Thursday, October 21, 2010

Jordan's Review: Community, Season 2, Episode 5: Messianic Myths and Ancient Peoples

One of the sitcom trope that Community often latches onto is the idea that one member of the group leaving said group to join another group, one that they might fit in better with. The show has done this with several characters (most recently with Jeff in "Accounting for Lawyers"), and "Ancient Peoples" was finally time for Pierce to begin hanging out with his own age group. I generally think these plotlines are a waste of time when other shows do them, especially because its obvious that the character won't actually be leaving the group for longer than the twenty minutes that comprise the episode, but somehow this show makes it work each and every time. It helps that "Ancient Peoples" has some inspired subplots, but even the Pierce story works sufficiently well to overcome the cliche that it could easily end up mired in.

Pierce is tired of everyone mocking his old person sense of humor and view of the world, and he's tired of being bossed around by younger people in his group (which leads to a clever running gag that I'll discuss below) and so he begins hanging out with the "hipsters on campus," so called because they have all had hip replacements. Leonard, of course, is their leader, and the gang pretty much functions like a gaggle of rastabout teenagers, with Pierce playing the role of the concerned do-gooder who has fallen in with the bad crowd for the course of the episode. Once the hipsters steal a car and crash it into a light pole, Pierce realizes where he truly belongs. If I have a problem with this plotline, its less that its cliche, and more that it plays an old man's descent into senility as a running gag. The moment is actually pretty heartbreaking, and it is played for a pretty cheap laugh.

However, that misstep is saved by the brilliant running gag that casts Jeff and Britta as Pierce's over-protective parent figures. While the "character leaves the group" storyline is overused, and the "generally good teenager who tries to rebel" storyline comes up pretty much as often, I thought turning Pierce into the teenage character, and having Jeff and Britta spout the lines usually handed to "concerned parents," albeit reluctantly, breathed new life into what is a pretty tired premise.
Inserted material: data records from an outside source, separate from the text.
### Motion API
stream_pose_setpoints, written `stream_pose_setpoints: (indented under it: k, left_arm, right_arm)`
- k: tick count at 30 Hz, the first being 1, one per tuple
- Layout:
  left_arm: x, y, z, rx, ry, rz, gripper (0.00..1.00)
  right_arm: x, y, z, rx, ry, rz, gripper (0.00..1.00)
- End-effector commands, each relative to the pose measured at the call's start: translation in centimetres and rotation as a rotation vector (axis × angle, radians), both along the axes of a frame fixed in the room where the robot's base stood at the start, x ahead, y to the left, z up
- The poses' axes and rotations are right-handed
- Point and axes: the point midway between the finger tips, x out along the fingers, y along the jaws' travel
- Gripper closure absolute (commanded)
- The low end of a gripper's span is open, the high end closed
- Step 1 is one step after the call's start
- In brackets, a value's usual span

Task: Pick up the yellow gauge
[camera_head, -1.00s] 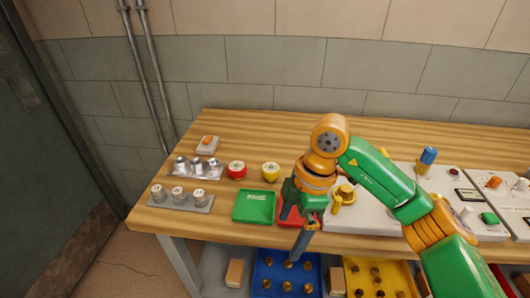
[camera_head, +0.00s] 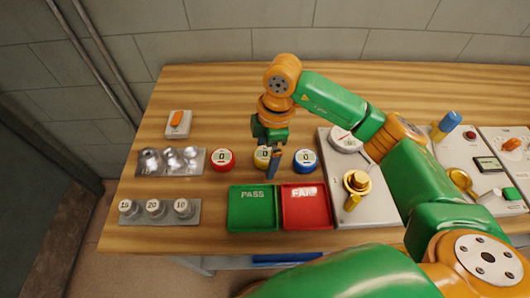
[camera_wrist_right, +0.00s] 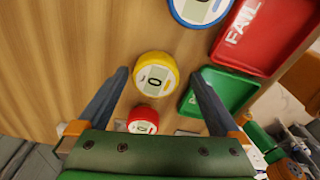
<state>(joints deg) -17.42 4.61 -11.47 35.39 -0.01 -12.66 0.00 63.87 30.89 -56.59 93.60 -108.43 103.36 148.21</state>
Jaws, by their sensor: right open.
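The yellow gauge (camera_head: 262,153) is a small round dial with a white face reading 0, standing on the wooden table. In the head view my right gripper (camera_head: 273,165) partly covers it. In the right wrist view the yellow gauge (camera_wrist_right: 155,76) shows between the tips of my two dark fingers (camera_wrist_right: 161,78), with wood visible on both sides of it. The right gripper is open and holds nothing. How high the fingertips are above the table is hard to tell. My left gripper is in neither view.
A red gauge (camera_head: 221,160) and a blue gauge (camera_head: 305,161) stand on either side. A green PASS tray (camera_head: 253,226) and a red FAIL tray (camera_head: 306,226) lie in front. A panel with a brass valve (camera_head: 356,182) is to the right. Bare wood lies behind the gauges.

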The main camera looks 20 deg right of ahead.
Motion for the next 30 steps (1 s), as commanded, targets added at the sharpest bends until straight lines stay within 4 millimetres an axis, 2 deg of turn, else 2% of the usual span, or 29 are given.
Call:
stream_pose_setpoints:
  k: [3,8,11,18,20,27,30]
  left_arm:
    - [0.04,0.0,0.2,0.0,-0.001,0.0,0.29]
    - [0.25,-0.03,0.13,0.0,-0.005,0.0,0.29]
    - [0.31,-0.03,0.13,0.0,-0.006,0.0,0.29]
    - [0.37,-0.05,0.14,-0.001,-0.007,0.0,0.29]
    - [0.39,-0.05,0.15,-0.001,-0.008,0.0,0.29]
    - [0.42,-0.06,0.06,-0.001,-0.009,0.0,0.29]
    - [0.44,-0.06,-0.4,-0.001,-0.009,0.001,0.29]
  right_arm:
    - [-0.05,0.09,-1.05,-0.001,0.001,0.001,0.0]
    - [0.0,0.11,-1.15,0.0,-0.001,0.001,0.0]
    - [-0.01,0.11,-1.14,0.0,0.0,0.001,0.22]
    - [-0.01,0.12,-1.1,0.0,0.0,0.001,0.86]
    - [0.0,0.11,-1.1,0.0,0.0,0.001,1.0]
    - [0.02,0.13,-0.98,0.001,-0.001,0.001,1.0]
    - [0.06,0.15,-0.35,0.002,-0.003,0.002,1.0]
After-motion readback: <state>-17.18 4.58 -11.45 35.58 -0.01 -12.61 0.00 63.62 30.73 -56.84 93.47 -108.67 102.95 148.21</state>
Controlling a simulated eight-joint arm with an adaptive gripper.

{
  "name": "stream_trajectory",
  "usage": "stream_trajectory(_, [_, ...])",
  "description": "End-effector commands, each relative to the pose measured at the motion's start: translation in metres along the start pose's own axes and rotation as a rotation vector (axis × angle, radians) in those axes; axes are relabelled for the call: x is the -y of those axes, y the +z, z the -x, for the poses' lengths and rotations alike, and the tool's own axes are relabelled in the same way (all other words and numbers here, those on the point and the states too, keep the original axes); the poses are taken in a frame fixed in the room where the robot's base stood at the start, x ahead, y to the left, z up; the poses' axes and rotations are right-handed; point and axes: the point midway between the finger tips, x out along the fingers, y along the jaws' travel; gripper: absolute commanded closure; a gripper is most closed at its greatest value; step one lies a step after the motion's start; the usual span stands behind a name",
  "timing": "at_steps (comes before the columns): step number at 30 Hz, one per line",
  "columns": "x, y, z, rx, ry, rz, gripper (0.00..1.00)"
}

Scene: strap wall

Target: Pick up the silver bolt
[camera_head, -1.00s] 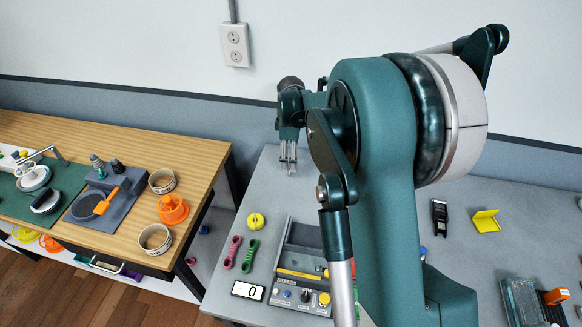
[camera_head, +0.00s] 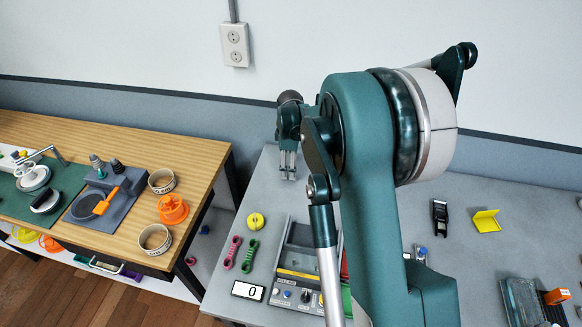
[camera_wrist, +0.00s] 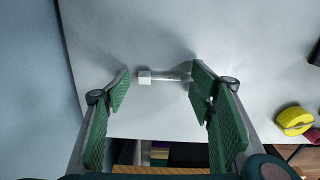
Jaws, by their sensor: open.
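A silver bolt (camera_wrist: 168,77) lies on the grey table in the wrist view, with a pale block-shaped head at its left end. My gripper (camera_wrist: 158,85) is open, with its green pads on either side of the bolt. The bolt's right end reaches close to the right pad; I cannot tell whether they touch. In the head view my gripper (camera_head: 288,174) points down near the back left of the grey table, and the bolt cannot be made out there.
A wooden table (camera_head: 100,150) with other items stands left. The grey table around my gripper is clear.

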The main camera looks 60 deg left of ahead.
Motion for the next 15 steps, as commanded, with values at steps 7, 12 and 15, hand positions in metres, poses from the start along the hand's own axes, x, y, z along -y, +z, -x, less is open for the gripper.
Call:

In the excellent subplot, Shirley tries to recruit Abed to help her make a pro-Christian movie, and Abed ends up splintering off to become his own Christ-like figure for the post-post modern age. The brilliance of this storyline comes in the way it already anticipates the praise that will be heaped upon it by fans of the meta (myself included) and mocks them for adoring meta jokes for meta's sake. I like to think that I enjoy meta jokes for deeper reasons than the episode points out, but maybe I'm just the Dean in disguise (I do love Charlie Kaufman...). Anyway, its pretty hard to deny the comedic glory of Abed in a Jesus wig preaching about how we all live films every second of every day. "Ancient Peoples" subverted a standard sitcom trope in its A-plot and a standard Community joke in its B-plot. In other words, it was a solid episode of an incredibly solid, incredibly intelligent sitcom that is quickly becoming the best comedy on tv.

Grade: A-

Notes:

-"I'm the ski lift ninja!"

-"That's blasphemous. Who would want to see that?" "17 million people." "Oh. There were 9 people at my church last night..."

-"Auto tun God of Farts."

-"ABED. All caps. Film making beyond film making."

-"I mean come on Charlie Kaufman, some of us have work in the morning, damn!"

-"Unacceptable. None of your business. And barely the whole truth."

-"We are film." "This is totally meta."

-"I heard that the deleted scenes are the scenes, and the scenes are the deleted scenes."

-"Every minute of our lives is the premiere, and my dad's already bought the popcorn."

-"Say what you will about Abed, but its almost like he can't be killed...Because he's just like Jesus." "I got it!"

-"I'm Pierce Hawthorne's emergency contact." "Are you here to pick him up?" "No, I'm here to be removed as his emergency contact." It was a sweet moment that Jeff stayed on there, and a sad one that no one was coming for Leonard.

-"Ok. Open your books. Because Abed has broken the Internet."